— Stated goal —
Any picture among the records should be left out, please; retype the rest exactly.

— Provided records —

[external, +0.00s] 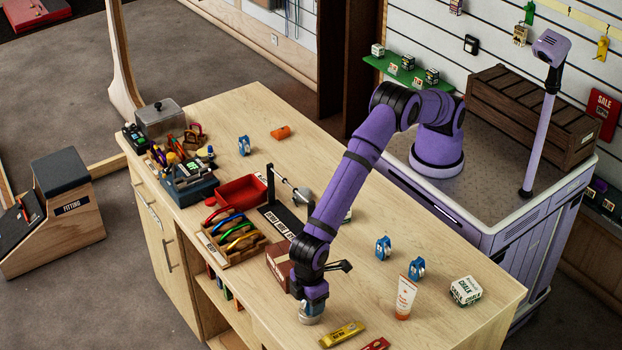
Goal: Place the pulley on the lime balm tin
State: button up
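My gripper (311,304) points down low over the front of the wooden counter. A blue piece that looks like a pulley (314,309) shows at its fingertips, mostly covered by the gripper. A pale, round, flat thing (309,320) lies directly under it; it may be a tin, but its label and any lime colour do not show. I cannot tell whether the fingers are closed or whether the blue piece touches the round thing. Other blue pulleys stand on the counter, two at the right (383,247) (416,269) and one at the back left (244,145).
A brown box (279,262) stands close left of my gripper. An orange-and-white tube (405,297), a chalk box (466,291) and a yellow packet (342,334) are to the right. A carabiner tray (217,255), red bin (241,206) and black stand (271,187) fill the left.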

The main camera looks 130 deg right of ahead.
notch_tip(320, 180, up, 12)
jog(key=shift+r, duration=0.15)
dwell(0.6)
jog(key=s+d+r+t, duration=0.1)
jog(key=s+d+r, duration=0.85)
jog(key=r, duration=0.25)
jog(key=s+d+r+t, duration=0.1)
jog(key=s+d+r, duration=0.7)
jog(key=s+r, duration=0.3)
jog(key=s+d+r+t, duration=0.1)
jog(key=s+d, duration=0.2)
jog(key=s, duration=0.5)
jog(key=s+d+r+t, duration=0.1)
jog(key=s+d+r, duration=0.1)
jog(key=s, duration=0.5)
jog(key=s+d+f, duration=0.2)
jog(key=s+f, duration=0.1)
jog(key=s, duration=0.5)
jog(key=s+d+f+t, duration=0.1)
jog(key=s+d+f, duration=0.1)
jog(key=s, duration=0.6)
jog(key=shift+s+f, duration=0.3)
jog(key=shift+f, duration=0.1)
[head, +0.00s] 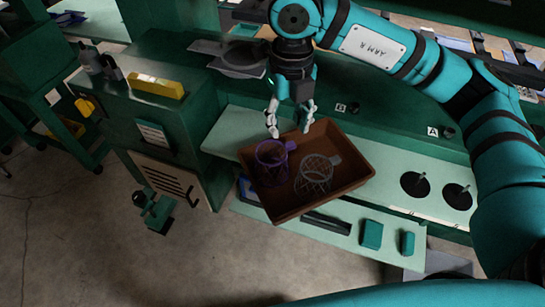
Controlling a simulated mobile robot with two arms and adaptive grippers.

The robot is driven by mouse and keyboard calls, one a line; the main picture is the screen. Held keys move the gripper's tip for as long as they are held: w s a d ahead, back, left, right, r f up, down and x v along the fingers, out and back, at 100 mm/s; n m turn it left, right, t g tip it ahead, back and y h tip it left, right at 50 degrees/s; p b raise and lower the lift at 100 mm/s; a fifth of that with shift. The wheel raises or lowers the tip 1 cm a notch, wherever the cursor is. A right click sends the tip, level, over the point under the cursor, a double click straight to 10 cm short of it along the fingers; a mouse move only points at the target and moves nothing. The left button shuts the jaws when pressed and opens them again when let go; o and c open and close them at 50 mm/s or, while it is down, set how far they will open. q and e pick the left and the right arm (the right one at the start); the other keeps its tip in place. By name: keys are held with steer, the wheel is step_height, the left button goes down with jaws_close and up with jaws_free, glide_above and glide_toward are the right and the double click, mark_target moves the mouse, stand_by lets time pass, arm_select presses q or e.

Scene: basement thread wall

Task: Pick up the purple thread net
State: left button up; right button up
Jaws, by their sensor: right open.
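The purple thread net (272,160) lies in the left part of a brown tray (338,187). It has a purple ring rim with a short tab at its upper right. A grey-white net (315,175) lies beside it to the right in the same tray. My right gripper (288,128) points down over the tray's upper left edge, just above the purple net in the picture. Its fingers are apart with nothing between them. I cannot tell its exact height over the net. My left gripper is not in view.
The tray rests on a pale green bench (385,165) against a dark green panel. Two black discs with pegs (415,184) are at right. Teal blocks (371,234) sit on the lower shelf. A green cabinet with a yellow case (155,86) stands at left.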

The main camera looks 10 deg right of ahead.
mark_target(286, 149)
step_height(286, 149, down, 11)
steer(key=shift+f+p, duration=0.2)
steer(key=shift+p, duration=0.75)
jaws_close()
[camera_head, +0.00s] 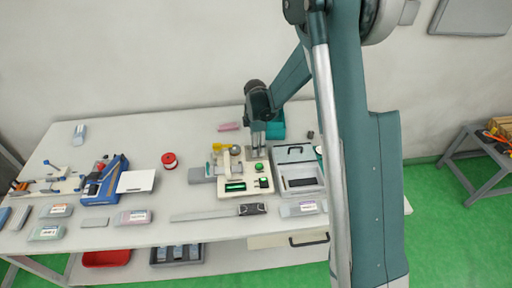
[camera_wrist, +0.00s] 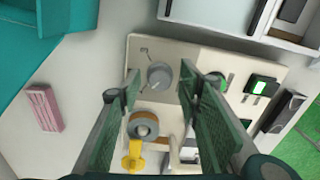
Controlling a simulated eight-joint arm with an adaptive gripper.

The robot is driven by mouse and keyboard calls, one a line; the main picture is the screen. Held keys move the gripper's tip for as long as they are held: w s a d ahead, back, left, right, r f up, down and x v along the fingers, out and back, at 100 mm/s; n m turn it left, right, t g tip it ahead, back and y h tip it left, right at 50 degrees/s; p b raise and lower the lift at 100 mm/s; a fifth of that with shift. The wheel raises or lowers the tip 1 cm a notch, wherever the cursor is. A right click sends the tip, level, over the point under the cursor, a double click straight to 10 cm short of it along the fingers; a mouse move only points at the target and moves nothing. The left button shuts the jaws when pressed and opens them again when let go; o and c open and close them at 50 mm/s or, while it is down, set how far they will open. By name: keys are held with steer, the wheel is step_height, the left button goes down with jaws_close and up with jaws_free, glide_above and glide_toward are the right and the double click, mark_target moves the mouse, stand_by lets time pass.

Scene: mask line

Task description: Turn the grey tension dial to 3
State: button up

— Solution for this task —
[external, +0.00s] 
Goal: Place the pulley on the lime balm tin
State: button up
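My gripper (311,304) points down low over the front of the wooden counter. A blue piece that looks like a pulley (314,309) shows at its fingertips, mostly covered by the gripper. A pale, round, flat thing (309,320) lies directly under it; it may be a tin, but its label and any lime colour do not show. I cannot tell whether the fingers are closed or whether the blue piece touches the round thing. Other blue pulleys stand on the counter, two at the right (383,247) (416,269) and one at the back left (244,145).
A brown box (279,262) stands close left of my gripper. An orange-and-white tube (405,297), a chalk box (466,291) and a yellow packet (342,334) are to the right. A carabiner tray (217,255), red bin (241,206) and black stand (271,187) fill the left.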

The main camera looks 130 deg right of ahead.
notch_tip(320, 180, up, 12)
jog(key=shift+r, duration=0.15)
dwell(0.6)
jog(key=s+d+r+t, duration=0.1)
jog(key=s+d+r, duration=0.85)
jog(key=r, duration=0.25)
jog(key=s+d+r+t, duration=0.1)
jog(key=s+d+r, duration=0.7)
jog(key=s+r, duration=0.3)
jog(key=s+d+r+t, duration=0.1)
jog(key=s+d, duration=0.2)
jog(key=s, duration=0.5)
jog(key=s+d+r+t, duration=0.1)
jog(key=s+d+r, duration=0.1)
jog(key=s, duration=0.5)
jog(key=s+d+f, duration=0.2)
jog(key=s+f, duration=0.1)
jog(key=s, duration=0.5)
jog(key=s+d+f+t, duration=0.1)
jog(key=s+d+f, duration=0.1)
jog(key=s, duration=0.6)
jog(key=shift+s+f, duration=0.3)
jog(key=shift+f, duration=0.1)
[head, +0.00s] 
Controlling a simulated mobile robot with two arms and adaptive grippers.

The robot is driven by mouse and keyboard calls, one a line; the main picture is the screen. Held keys move the gripper's tip for as long as they are held: w s a d ahead, back, left, right, r f up, down and x v along the fingers, out and back, at 100 mm/s; n m turn it left, right, t g tip it ahead, back and y h tip it left, right at 50 degrees/s; p b raise and lower the lift at 100 mm/s; a fifth of that with shift. The wheel raises or lowers the tip 1 cm a notch, wherever the cursor is. A right click sends the tip, level, over the point under the cursor, a double click straight to 10 cm short of it along the fingers; a mouse move only points at the target and moves nothing. The left button shuts the jaws when pressed and opens them again when let go; o and c open and close them at 50 mm/s or, while it is down, set how far they will open. q and e pick the left and the right arm (the right one at the start); the other keeps its tip in place. By name: keys are held with steer, the wheel is step_height, the left button goes down with jaws_close and up with jaws_free, glide_above and glide_toward are the right and the double click, mark_target moves the mouse, stand_by lets time pass, arm_select presses q or e.

Scene: basement thread wall

Task: Pick up the purple thread net
State: left button up; right button up
Jaws, by their sensor: right open.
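The purple thread net (272,160) lies in the left part of a brown tray (338,187). It has a purple ring rim with a short tab at its upper right. A grey-white net (315,175) lies beside it to the right in the same tray. My right gripper (288,128) points down over the tray's upper left edge, just above the purple net in the picture. Its fingers are apart with nothing between them. I cannot tell its exact height over the net. My left gripper is not in view.
The tray rests on a pale green bench (385,165) against a dark green panel. Two black discs with pegs (415,184) are at right. Teal blocks (371,234) sit on the lower shelf. A green cabinet with a yellow case (155,86) stands at left.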

The main camera looks 10 deg right of ahead.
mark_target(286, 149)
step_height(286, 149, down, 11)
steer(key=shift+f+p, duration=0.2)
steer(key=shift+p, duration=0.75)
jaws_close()
[camera_head, +0.00s] 
[camera_wrist, +0.00s] 
Controlling a simulated eight-joint arm with an adaptive gripper.

The robot is driven by mouse and keyboard calls, one a line; the main picture is the screen. Held keys move the gripper's tip for as long as they are held: w s a d ahead, back, left, right, r f up, down and x v along the fingers, out and back, at 100 mm/s; n m turn it left, right, t g tip it ahead, back and y h tip it left, right at 50 degrees/s; p b raise and lower the lift at 100 mm/s; a fifth of that with shift. The wheel raises or lowers the tip 1 cm a notch, wherever the cursor is. A right click sends the tip, level, over the point under the cursor, a double click straight to 10 cm short of it along the fingers; a mouse move only points at the target and moves nothing. The left button shuts the jaws when pressed and opens them again when let go; o and c open and close them at 50 mm/s or, while it is down, set how far they will open. By name: keys are held with steer, the wheel is step_height, the left button goes down with jaws_close and up with jaws_free, glide_above and glide_toward are the right and the double click, mark_target moves the mouse, stand_by lets time pass.

Scene: mask line

Task description: Turn the grey tension dial to 3
State: button up

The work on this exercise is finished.